:: Information supplied ::
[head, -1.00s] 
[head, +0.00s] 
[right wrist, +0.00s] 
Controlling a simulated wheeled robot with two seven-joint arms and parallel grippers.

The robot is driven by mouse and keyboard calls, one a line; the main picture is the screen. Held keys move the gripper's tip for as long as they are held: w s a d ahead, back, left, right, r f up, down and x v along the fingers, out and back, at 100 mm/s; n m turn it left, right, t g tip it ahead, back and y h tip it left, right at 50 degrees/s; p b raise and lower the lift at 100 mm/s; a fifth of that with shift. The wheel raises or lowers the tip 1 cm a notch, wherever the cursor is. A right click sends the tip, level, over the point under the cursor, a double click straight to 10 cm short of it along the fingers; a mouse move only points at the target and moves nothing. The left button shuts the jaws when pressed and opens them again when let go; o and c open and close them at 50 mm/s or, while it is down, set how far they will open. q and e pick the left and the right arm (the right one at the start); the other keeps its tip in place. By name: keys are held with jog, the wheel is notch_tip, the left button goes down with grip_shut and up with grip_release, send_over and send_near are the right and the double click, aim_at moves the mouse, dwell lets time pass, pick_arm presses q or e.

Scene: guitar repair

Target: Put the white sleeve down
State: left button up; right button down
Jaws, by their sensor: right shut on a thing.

:: Problem requirements ::
Give back, exactly as written, each line from the one that contains "[right wrist, +0.00s]" through the one that contains "Controlling a simulated".

:: Solution for this exercise ::
[right wrist, +0.00s] 
Controlling a simulated wheeled robot with two seven-joint arms and parallel grippers.

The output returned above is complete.